WHAT YOU HAVE TO DO ▸ Write the material out again, line by line, exactly as it is.

[Rows from a robot dataset]
====

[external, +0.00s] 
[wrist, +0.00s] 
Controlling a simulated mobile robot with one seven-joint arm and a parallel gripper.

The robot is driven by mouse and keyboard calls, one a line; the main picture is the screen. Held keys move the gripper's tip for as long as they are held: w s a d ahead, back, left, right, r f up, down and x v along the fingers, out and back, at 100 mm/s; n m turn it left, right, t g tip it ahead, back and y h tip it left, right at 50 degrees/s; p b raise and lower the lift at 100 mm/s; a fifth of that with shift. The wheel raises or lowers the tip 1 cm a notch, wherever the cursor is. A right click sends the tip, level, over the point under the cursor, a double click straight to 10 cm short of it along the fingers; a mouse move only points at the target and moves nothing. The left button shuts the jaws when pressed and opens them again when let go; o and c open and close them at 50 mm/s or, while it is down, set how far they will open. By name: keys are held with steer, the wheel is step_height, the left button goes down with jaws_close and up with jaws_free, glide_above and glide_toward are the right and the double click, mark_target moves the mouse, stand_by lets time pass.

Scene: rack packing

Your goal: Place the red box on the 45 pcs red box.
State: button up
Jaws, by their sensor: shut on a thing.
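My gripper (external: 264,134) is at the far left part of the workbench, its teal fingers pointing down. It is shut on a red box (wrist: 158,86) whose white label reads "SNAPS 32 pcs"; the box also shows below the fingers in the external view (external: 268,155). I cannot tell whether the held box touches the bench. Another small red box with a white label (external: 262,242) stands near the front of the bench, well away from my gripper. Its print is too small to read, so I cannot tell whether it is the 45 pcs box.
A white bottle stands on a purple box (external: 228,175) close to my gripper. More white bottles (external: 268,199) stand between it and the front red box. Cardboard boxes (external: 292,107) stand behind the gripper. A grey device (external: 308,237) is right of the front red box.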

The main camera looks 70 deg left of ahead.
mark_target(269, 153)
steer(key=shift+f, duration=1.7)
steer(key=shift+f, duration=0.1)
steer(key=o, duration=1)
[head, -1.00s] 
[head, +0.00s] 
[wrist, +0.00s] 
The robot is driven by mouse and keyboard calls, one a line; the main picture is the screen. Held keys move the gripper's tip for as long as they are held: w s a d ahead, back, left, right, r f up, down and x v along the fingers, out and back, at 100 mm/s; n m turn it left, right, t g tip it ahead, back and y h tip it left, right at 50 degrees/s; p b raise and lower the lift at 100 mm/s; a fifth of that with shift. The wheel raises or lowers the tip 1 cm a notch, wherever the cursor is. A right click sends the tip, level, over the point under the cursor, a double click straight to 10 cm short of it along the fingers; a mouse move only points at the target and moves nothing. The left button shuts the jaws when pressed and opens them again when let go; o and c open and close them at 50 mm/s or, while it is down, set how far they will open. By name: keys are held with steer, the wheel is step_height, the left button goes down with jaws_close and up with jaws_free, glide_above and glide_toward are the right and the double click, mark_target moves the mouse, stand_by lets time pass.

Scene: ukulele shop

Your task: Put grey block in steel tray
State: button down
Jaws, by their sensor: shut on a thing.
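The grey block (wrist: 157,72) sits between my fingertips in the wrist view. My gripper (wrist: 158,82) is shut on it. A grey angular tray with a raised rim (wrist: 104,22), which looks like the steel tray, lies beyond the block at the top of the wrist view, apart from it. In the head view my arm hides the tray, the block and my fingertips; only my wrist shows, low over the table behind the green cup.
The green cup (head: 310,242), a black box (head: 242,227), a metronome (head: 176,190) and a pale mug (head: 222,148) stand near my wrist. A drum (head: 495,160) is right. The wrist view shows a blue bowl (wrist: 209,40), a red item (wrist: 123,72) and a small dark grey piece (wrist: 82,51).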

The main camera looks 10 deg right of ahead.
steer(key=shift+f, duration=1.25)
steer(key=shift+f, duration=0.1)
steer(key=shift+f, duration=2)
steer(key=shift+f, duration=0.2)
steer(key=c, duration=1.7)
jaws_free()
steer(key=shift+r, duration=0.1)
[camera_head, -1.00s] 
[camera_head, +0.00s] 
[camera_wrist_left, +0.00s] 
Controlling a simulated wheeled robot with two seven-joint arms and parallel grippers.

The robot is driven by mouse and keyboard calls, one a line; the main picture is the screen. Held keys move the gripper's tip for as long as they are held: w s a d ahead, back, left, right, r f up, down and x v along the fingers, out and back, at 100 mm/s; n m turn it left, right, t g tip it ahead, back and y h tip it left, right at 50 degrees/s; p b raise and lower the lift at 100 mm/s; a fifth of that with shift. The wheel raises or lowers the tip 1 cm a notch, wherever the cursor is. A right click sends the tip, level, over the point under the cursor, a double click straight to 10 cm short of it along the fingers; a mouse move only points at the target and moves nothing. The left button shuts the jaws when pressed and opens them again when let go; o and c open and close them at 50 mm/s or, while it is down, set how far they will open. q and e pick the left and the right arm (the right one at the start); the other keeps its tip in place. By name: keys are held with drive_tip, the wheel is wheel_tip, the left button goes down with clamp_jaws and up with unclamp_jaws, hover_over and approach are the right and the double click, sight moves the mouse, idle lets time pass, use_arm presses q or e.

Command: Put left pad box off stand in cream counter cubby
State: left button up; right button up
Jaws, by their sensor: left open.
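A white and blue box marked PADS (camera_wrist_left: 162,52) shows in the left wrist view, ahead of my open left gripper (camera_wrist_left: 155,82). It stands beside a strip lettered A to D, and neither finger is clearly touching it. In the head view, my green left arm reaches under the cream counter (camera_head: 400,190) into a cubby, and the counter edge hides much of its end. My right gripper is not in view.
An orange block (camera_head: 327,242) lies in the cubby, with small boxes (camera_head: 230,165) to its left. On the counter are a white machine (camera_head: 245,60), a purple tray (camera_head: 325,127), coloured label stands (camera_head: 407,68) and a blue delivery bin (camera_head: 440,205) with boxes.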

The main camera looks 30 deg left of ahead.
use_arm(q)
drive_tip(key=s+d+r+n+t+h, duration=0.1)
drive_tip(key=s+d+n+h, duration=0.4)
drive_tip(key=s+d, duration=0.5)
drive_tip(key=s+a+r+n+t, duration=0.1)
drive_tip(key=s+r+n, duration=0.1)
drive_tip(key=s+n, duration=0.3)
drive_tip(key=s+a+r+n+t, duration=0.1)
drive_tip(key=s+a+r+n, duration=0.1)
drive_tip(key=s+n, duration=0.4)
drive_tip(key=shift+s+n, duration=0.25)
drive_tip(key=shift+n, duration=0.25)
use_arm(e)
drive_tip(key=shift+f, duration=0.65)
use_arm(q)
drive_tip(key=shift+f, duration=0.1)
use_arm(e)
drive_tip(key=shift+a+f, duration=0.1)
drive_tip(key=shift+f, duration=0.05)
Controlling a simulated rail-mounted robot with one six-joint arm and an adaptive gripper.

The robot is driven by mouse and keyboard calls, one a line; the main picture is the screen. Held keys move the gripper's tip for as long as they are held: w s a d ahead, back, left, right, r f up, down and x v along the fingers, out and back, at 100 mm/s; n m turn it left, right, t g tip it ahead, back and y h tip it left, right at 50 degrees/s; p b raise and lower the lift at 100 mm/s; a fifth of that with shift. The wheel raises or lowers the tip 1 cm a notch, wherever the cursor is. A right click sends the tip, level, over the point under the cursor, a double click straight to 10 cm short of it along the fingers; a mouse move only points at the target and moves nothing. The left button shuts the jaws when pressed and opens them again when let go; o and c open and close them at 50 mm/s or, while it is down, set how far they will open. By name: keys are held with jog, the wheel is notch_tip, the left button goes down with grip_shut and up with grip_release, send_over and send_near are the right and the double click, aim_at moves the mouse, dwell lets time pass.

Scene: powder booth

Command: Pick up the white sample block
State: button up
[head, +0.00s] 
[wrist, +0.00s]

====

ANSWER FOR THIS EXERCISE ▸
[external, +0.00s] 
[wrist, +0.00s] 
Controlling a simulated mobile robot with one seven-joint arm and a parallel gripper.

The robot is driven by mouse and keyboard calls, one a line; the main picture is the screen. Held keys move the gripper's tip for as long as they are held: w s a d ahead, back, left, right, r f up, down and x v along the fingers, out and back, at 100 mm/s; n m turn it left, right, t g tip it ahead, back and y h tip it left, right at 50 degrees/s; p b raise and lower the lift at 100 mm/s; a fifth of that with shift. The wheel raises or lowers the tip 1 cm a notch, wherever the cursor is. A right click sends the tip, level, over the point under the cursor, a double click straight to 10 cm short of it along the fingers; a mouse move only points at the target and moves nothing. The left button shuts the jaws when pressed and opens them again when let go; o and c open and close them at 50 mm/s or, while it is down, set how far they will open. By name: keys are held with steer, the wheel is step_height, the left button goes down with jaws_close and up with jaws_free, glide_above and glide_toward are the right and the double click, mark_target moves the mouse, stand_by lets time pass.

Scene: rack packing

Your goal: Place the red box on the 45 pcs red box.
State: button up
Jaws, by their sensor: shut on a thing.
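My gripper (external: 264,134) is at the far left part of the workbench, its teal fingers pointing down. It is shut on a red box (wrist: 158,86) whose white label reads "SNAPS 32 pcs"; the box also shows below the fingers in the external view (external: 268,155). I cannot tell whether the held box touches the bench. Another small red box with a white label (external: 262,242) stands near the front of the bench, well away from my gripper. Its print is too small to read, so I cannot tell whether it is the 45 pcs box.
A white bottle stands on a purple box (external: 228,175) close to my gripper. More white bottles (external: 268,199) stand between it and the front red box. Cardboard boxes (external: 292,107) stand behind the gripper. A grey device (external: 308,237) is right of the front red box.

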The main camera looks 70 deg left of ahead.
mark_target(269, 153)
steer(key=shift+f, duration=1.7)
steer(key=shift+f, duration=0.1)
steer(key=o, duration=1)
[head, -1.00s] 
[head, +0.00s] 
[wrist, +0.00s] 
The robot is driven by mouse and keyboard calls, one a line; the main picture is the screen. Held keys move the gripper's tip for as long as they are held: w s a d ahead, back, left, right, r f up, down and x v along the fingers, out and back, at 100 mm/s; n m turn it left, right, t g tip it ahead, back and y h tip it left, right at 50 degrees/s; p b raise and lower the lift at 100 mm/s; a fifth of that with shift. The wheel raises or lowers the tip 1 cm a notch, wherever the cursor is. A right click sends the tip, level, over the point under the cursor, a double click straight to 10 cm short of it along the fingers; a mouse move only points at the target and moves nothing. The left button shuts the jaws when pressed and opens them again when let go; o and c open and close them at 50 mm/s or, while it is down, set how far they will open. By name: keys are held with steer, the wheel is step_height, the left button goes down with jaws_close and up with jaws_free, glide_above and glide_toward are the right and the double click, mark_target moves the mouse, stand_by lets time pass.

Scene: ukulele shop

Your task: Put grey block in steel tray
State: button down
Jaws, by their sensor: shut on a thing.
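The grey block (wrist: 157,72) sits between my fingertips in the wrist view. My gripper (wrist: 158,82) is shut on it. A grey angular tray with a raised rim (wrist: 104,22), which looks like the steel tray, lies beyond the block at the top of the wrist view, apart from it. In the head view my arm hides the tray, the block and my fingertips; only my wrist shows, low over the table behind the green cup.
The green cup (head: 310,242), a black box (head: 242,227), a metronome (head: 176,190) and a pale mug (head: 222,148) stand near my wrist. A drum (head: 495,160) is right. The wrist view shows a blue bowl (wrist: 209,40), a red item (wrist: 123,72) and a small dark grey piece (wrist: 82,51).

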The main camera looks 10 deg right of ahead.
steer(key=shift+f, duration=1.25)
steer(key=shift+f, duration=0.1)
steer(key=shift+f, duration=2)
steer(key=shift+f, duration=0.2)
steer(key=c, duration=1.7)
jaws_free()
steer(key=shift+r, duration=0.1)
[camera_head, -1.00s] 
[camera_head, +0.00s] 
[camera_wrist_left, +0.00s] 
Controlling a simulated wheeled robot with two seven-joint arms and parallel grippers.

The robot is driven by mouse and keyboard calls, one a line; the main picture is the screen. Held keys move the gripper's tip for as long as they are held: w s a d ahead, back, left, right, r f up, down and x v along the fingers, out and back, at 100 mm/s; n m turn it left, right, t g tip it ahead, back and y h tip it left, right at 50 degrees/s; p b raise and lower the lift at 100 mm/s; a fifth of that with shift. The wheel raises or lowers the tip 1 cm a notch, wherever the cursor is. A right click sends the tip, level, over the point under the cursor, a double click straight to 10 cm short of it along the fingers; a mouse move only points at the target and moves nothing. The left button shuts the jaws when pressed and opens them again when let go; o and c open and close them at 50 mm/s or, while it is down, set how far they will open. q and e pick the left and the right arm (the right one at the start); the other keeps its tip in place. By name: keys are held with drive_tip, the wheel is wheel_tip, the left button goes down with clamp_jaws and up with unclamp_jaws, hover_over and approach are the right and the double click, sight moves the mouse, idle lets time pass, use_arm presses q or e.

Command: Put left pad box off stand in cream counter cubby
State: left button up; right button up
Jaws, by their sensor: left open.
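A white and blue box marked PADS (camera_wrist_left: 162,52) shows in the left wrist view, ahead of my open left gripper (camera_wrist_left: 155,82). It stands beside a strip lettered A to D, and neither finger is clearly touching it. In the head view, my green left arm reaches under the cream counter (camera_head: 400,190) into a cubby, and the counter edge hides much of its end. My right gripper is not in view.
An orange block (camera_head: 327,242) lies in the cubby, with small boxes (camera_head: 230,165) to its left. On the counter are a white machine (camera_head: 245,60), a purple tray (camera_head: 325,127), coloured label stands (camera_head: 407,68) and a blue delivery bin (camera_head: 440,205) with boxes.

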The main camera looks 30 deg left of ahead.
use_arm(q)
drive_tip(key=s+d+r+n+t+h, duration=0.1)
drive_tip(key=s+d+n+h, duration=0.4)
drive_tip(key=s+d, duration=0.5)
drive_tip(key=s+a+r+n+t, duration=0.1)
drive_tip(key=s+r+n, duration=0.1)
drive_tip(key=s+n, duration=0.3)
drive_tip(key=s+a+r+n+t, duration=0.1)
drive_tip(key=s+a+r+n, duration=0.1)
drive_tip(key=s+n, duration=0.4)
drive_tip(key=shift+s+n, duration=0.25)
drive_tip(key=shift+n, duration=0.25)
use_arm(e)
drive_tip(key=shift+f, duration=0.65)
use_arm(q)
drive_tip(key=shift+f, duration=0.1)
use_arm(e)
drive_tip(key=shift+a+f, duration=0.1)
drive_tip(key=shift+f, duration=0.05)
Controlling a simulated rail-mounted robot with one six-joint arm and an adaptive gripper.

The robot is driven by mouse and keyboard calls, one a line; the main picture is the screen. Held keys move the gripper's tip for as long as they are held: w s a d ahead, back, left, right, r f up, down and x v along the fingers, out and back, at 100 mm/s; n m turn it left, right, t g tip it ahead, back and y h tip it left, right at 50 degrees/s; p b raise and lower the lift at 100 mm/s; a fifth of that with shift. The wheel raises or lowers the tip 1 cm a notch, wherever the cursor is. A right click sends the tip, level, over the point under the cursor, a double click straight to 10 cm short of it along the fingers; a mouse move only points at the target and moves nothing. The left button shuts the jaws when pressed and opens them again when let go; o and c open and close them at 50 mm/s or, while it is down, set how far they will open. By name: keys are held with jog, the wheel is notch_tip, the left button goes down with grip_shut and up with grip_release, send_over and send_near are the right and the double click, aim_at moves the mouse, dwell lets time pass.

Scene: powder booth

Command: Pick up the white sample block
State: button up
[head, +0.00s] 
[wrist, +0.00s]

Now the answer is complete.